72% of PAS finds in 2009, and 74% in 2010, were found on cultivated land. The PAS suggests that this is where:
"they are susceptible to plough damage and artificial and natural corrosion processes"
The PAS (note the name - hinting at what this publicly funded body deals with) however has NEVER produced any kind of detailed study of these effects, and quantified them according to soil type and agricultural regime, it simply trots out the SAME "justifications" of artefact hunting and collecting as their artefact-collecting "partners" instead of publishing a proper study of this issue. How many of the items on the PAS database actually show these effects? With 740 000 items collected there, how many objects can they actually show us that exhibit these effects? Tens? Hundreds? Thousands, Tens of thousands, or hundreds of thousands? PAS, show us all the actual evidence for this statement please.

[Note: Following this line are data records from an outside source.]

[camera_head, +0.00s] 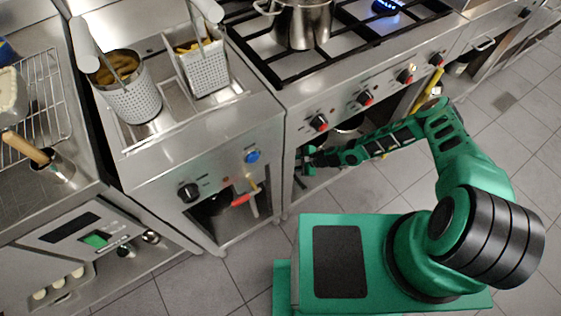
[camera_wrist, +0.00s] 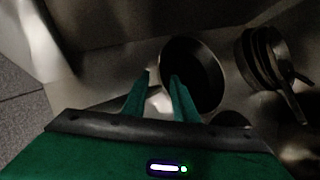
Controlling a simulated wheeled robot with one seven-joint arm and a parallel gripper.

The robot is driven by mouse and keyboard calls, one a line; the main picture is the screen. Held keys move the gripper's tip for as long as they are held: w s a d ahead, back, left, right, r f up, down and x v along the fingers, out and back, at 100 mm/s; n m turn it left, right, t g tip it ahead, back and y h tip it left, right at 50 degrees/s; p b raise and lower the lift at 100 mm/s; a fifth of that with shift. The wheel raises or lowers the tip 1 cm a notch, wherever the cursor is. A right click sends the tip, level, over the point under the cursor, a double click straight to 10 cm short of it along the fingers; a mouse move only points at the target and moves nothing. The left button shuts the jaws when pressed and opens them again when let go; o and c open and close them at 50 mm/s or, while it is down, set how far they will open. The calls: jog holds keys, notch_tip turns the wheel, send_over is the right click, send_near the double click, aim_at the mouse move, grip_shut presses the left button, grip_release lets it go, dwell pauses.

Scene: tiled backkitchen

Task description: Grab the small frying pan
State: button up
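A dark round pan (camera_wrist: 203,68) leans with its open side showing, just beyond my fingertips in the wrist view. My gripper (camera_wrist: 160,78) has its two green fingers apart. The right finger overlaps the pan's lower left edge in the picture; I cannot tell whether it touches. A pale strip shows between the fingers, and I cannot tell what it is. Several more pans (camera_wrist: 262,55) stand nested on the right. Which pan is the small frying pan is unclear. In the head view my gripper (camera_head: 309,161) is at the opening under the stove.
The stove (camera_head: 350,88) with a steel pot (camera_head: 303,22) is above my forearm. A fryer with two baskets (camera_head: 128,93) (camera_head: 203,68) stands to the left. The space under the stove is dark and walled by metal. Tiled floor (camera_head: 370,190) is clear in front.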

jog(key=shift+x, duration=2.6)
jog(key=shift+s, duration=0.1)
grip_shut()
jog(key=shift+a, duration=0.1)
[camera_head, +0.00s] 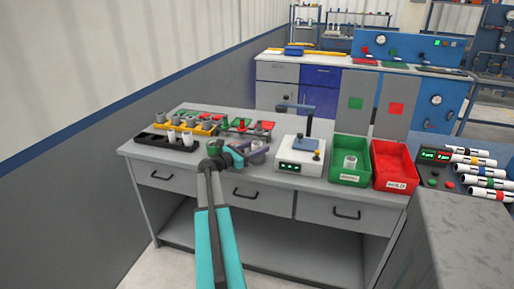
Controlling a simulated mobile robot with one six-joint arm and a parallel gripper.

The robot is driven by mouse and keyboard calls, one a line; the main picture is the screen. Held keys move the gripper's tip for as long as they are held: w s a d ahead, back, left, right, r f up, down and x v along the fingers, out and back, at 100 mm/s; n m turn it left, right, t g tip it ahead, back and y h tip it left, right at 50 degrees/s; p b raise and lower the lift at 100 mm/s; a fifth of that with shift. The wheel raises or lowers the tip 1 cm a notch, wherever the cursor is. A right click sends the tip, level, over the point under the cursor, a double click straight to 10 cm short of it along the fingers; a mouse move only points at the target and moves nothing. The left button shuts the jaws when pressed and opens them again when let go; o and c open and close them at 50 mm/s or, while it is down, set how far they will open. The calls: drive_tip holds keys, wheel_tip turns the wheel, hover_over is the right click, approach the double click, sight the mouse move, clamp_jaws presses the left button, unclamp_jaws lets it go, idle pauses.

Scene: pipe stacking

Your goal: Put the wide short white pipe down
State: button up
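My gripper (238,153) is over the front part of the grey workbench (310,186), beside a purple-grey fixture. My own wrist partly covers it, so I cannot see whether its fingers are open or hold anything. A short, fairly wide white pipe (350,162) stands upright in the green bin (340,179) to the right. I cannot tell for sure which pipe is the wide short one.
A white device (300,165) with a post stands between my gripper and the green bin. A red bin (394,182) sits right of the green one. Coloured racks with grey pipes (195,126) fill the back left. A control box (435,155) and striped white pipes (485,182) are far right.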

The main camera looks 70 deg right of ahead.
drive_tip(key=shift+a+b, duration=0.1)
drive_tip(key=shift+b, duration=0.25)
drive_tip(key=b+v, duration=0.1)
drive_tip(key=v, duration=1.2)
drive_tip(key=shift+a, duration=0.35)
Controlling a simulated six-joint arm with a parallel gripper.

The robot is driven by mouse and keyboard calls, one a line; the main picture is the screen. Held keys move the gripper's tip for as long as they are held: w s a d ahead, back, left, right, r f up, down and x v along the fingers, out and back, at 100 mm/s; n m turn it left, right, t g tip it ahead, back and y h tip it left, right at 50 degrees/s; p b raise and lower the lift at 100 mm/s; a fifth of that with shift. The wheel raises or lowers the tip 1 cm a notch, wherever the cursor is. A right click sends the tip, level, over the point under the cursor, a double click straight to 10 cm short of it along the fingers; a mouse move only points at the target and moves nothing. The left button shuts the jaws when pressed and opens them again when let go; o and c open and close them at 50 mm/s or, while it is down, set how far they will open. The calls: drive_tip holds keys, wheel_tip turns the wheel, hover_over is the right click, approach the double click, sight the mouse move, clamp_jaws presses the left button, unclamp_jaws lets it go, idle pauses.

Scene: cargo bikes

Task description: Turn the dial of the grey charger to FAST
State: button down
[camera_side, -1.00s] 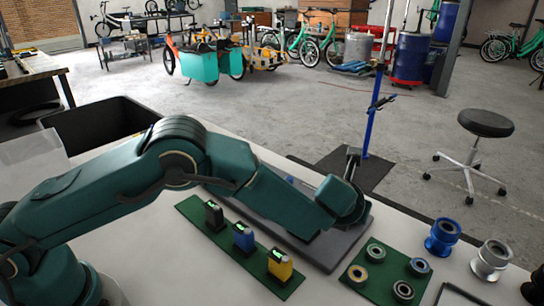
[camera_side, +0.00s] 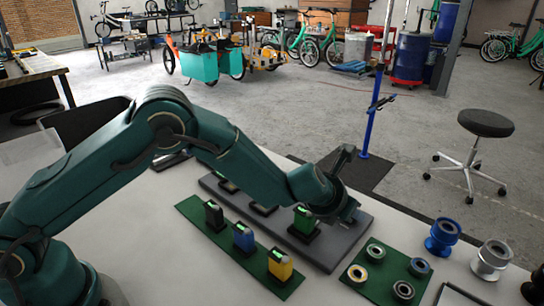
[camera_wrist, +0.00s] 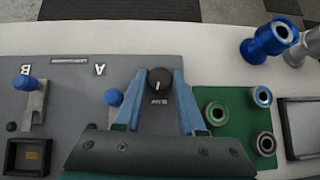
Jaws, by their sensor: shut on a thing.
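A round black dial (camera_wrist: 158,80) with a pale line on its face sits on the grey charger board (camera_wrist: 70,100) in the wrist view. Small lettering below it is too small and inverted to read surely. My gripper (camera_wrist: 159,84) is shut on the dial, a blue-grey finger on each side. In the side view, my gripper (camera_side: 345,207) is at the right end of the grey board (camera_side: 345,250) and hides the dial. A green-topped battery (camera_side: 305,222) stands on the board beside it.
A green mat (camera_side: 215,240) with black, blue and yellow batteries lies in front of the board. Another green mat (camera_wrist: 238,140) with several rings, and a blue spool (camera_wrist: 268,40), lie to the right. Blue knobs (camera_wrist: 25,84) and marks A and B are on the board.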

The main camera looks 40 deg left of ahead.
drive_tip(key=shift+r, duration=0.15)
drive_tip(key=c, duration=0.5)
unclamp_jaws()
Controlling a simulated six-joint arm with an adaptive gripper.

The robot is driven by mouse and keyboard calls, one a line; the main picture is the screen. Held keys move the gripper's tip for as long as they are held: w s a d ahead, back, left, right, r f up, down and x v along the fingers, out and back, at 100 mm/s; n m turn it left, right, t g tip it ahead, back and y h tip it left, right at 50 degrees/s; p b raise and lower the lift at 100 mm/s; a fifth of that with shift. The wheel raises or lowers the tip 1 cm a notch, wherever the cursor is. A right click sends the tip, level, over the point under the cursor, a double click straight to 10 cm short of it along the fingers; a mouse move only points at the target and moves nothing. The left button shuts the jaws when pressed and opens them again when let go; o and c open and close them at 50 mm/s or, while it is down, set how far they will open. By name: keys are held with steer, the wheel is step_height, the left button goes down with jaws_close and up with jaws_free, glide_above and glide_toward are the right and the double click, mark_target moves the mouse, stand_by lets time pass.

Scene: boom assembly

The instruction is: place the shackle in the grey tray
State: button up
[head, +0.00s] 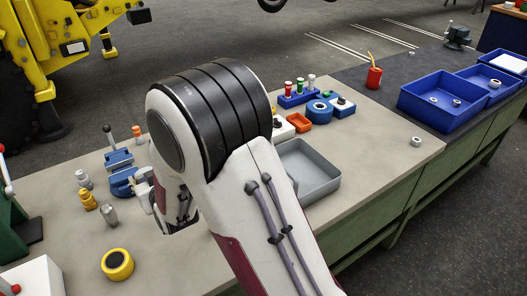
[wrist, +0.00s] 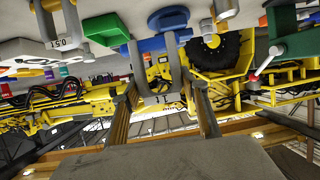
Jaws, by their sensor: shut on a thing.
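A grey U-shaped shackle (wrist: 164,99) is held between the two fingers of my gripper (wrist: 163,87) in the wrist view. Its bow faces the camera and carries a small marking. In the head view my arm hides the shackle and most of my gripper. The grey tray (head: 312,172) stands on the bench to the right of my arm in the head view. Its visible part is empty, and my arm covers its left side. My gripper is apart from the tray, on the other side of the arm.
A blue vise (head: 121,182) and small brass and grey fittings (head: 89,201) are left of my arm. A yellow ring (head: 117,264) is at the front. Large blue bins (head: 440,112) are far right.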

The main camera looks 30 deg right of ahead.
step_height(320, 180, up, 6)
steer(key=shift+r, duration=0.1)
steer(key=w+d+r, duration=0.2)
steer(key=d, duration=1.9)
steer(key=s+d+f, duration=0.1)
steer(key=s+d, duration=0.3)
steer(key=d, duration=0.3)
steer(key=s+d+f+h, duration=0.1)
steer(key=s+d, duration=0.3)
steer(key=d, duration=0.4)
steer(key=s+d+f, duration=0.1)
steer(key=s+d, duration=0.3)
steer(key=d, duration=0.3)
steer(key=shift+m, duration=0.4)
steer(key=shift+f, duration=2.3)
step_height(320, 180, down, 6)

According to the PAS:"90% of PAS finds in 2009, and 88% in 2010, were recorded to the nearest 100m2, the minimum requirement for findspot information to be most useful for Historic Environment Records"... 90% could be located to an accuracy of 1 are (a square ten meters by ten meters)? Really? I think they are trying to confuse their readers by not using the proper term for the land measurement I assume they really mean, hectare (ie the grid size of a 'six-figure NGR'). Actually a 100m latitude in determining the position of a findspot is not sufficient for many archaeological purposes(for example of a hoard or other find removed from below plough level, linking it with the position of other more precisely located foindspots - for example in a fieldwalking survey, or with respect a cropmark complex).

1,741 outreach events were organised in 2009 (71 226 attendees, including 12 865 kids) and 1,881 outreach events were organised in 2010 (104,822 attendees, including 29,794 children).
But still, the British general public has very little idea about the issues concerning artefact hunting and collecting, or (I would hazard a guess) what archaeology in a broader sense is all about. My Mum went to one and said the girl was useless.

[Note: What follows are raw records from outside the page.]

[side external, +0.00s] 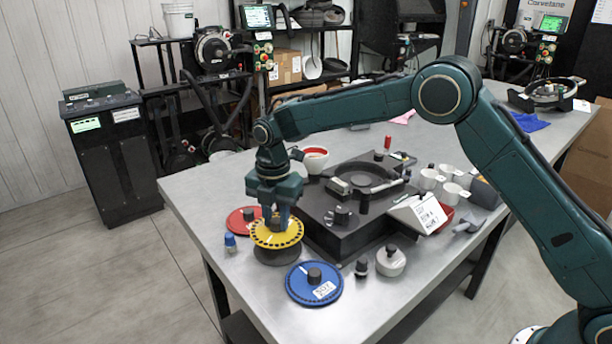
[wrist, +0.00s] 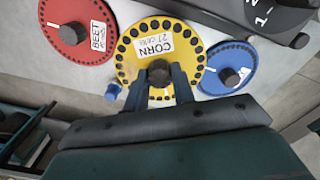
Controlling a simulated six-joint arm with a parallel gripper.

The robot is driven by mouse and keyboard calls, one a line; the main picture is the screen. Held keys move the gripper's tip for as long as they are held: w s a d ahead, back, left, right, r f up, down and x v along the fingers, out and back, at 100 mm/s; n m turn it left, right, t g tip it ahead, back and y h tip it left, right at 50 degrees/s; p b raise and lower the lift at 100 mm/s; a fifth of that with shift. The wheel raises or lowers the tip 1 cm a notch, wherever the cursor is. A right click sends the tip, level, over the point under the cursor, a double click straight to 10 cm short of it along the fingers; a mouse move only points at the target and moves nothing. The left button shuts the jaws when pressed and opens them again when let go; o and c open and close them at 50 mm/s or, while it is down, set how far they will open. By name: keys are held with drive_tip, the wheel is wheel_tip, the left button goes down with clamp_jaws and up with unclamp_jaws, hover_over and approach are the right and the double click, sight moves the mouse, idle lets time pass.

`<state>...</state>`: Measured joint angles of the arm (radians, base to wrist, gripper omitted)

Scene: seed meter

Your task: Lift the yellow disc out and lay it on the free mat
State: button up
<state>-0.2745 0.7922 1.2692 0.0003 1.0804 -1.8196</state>
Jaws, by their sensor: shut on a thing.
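The yellow disc (side external: 265,240), labelled CORN, has small holes round its rim and a dark centre knob; it also shows in the wrist view (wrist: 133,62). My gripper (side external: 283,217) is shut on that knob, with one finger on each side in the wrist view (wrist: 159,84). The disc is level, over a dark round mat (side external: 278,257) near the table's left front edge. The disc hides most of the mat, and I cannot tell whether they touch. The black seed meter (side external: 318,222) stands just to the right.
A red disc (side external: 236,222) labelled BEET lies behind left, a blue disc (side external: 303,292) in front right. A small blue-capped item (side external: 230,241) stands close left. A dark knob (side external: 361,267) and a grey knobbed part (side external: 391,262) stand right of the blue disc.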

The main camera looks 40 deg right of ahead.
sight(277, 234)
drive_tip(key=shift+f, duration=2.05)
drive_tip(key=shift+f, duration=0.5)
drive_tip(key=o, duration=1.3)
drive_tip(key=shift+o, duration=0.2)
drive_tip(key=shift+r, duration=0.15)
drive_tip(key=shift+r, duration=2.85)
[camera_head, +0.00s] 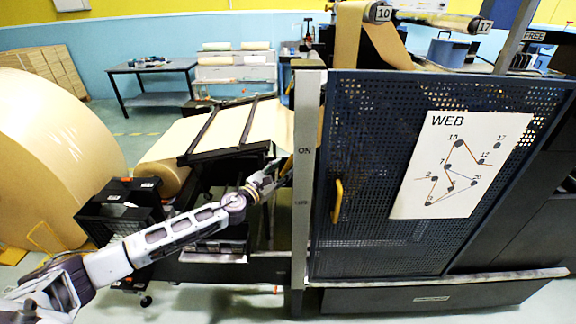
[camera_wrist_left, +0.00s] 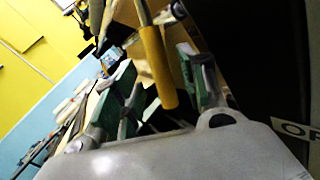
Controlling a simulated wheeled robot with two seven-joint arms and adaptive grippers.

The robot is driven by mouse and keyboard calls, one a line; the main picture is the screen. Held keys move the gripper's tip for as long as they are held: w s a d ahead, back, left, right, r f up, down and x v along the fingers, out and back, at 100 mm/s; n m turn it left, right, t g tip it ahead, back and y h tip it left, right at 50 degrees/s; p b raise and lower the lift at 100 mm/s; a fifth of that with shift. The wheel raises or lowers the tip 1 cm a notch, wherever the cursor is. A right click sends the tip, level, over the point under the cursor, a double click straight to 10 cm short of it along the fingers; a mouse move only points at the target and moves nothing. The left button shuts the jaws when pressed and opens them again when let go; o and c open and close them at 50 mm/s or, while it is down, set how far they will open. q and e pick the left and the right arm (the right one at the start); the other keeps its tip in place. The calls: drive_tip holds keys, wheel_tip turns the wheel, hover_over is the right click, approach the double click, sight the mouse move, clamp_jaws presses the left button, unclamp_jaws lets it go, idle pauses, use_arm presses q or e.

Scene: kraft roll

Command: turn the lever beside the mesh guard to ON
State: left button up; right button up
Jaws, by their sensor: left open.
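The mesh guard (camera_head: 345,130) is a dark perforated door with a yellow handle (camera_head: 337,201). To its left stands a pale post (camera_head: 304,180) with an ON label (camera_head: 304,151) and a lower label too small to read. My left gripper (camera_head: 283,178) is just left of the post, between the labels' heights, and hides most of the lever in the head view. In the left wrist view, the lever's yellow grip (camera_wrist_left: 158,66) on a grey rod shows between the open, green-padded fingers (camera_wrist_left: 160,88). I cannot tell whether they touch it. My right gripper is out of view.
A WEB diagram sheet (camera_head: 462,165) is on the guard. A partial "OF" label (camera_wrist_left: 301,131) shows at the right of the left wrist view. A big kraft roll (camera_head: 50,150) stands at left, with a sloped paper bed (camera_head: 235,125) behind my left arm. A table (camera_head: 150,67) is further back.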

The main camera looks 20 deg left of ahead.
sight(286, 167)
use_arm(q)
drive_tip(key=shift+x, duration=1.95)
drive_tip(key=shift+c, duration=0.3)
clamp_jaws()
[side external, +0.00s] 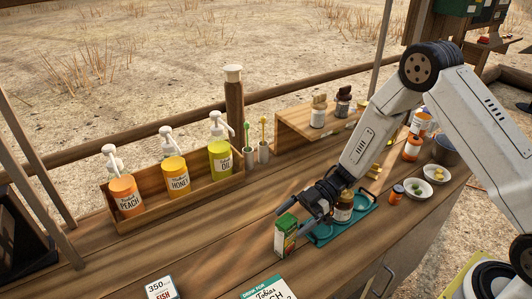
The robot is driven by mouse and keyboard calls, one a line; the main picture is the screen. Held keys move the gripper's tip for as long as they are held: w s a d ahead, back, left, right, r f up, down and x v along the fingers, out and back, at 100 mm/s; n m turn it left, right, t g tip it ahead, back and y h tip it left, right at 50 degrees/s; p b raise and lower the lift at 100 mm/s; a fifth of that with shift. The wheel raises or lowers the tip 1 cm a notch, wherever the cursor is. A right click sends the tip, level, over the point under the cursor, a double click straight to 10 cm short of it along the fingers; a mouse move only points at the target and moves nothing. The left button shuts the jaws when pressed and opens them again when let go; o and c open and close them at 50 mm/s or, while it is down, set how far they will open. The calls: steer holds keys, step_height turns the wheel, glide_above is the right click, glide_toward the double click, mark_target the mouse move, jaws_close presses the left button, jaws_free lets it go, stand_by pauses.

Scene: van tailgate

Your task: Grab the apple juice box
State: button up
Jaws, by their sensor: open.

"During 2009 and 2010 the PAS's Finds Liaison Officers had regular contact with 177 metal-detecting clubs, attending 1,619 club meetings in 2009 and 2010 (732 and 887 respectively)". And this of course is where a lot of the finds recording is going on. Also at rallies, the summary annual report gives no details of the numbers of fnds recoirded from these two types of FLO activity. It would be useful to see a proper breakdown of these to offset the claims being made about "recording by metal detectorists" which do not take this factor into account.

Ed Vaizey, the metal detecting Culture Minister, said:
"It is widely recognised that both the Portable Antiquities Scheme and the Treasure Act 1996 have been a great success. They are both helping to enrich museum collections, with the most important archaeological discoveries being acquired for the nation. It is a tremendous achievement that the Staffordshire and Frome hoards are now on display in public collections where they can be enjoyed by all." [and we got much of the Twinstead hoard back, didn't we?]

A "tremendous achievement"? To what degree however are current policies leading to the protection of the archaeological record from being dug over in the search for randomly selected collectables for entertainment and profit? To what degree is the PAS "succeeding" in mitigating that, and ensuring "best practice"? What has British archaeology lost in the "partnership" with artefact hunters in addition to a huge amount of credibility?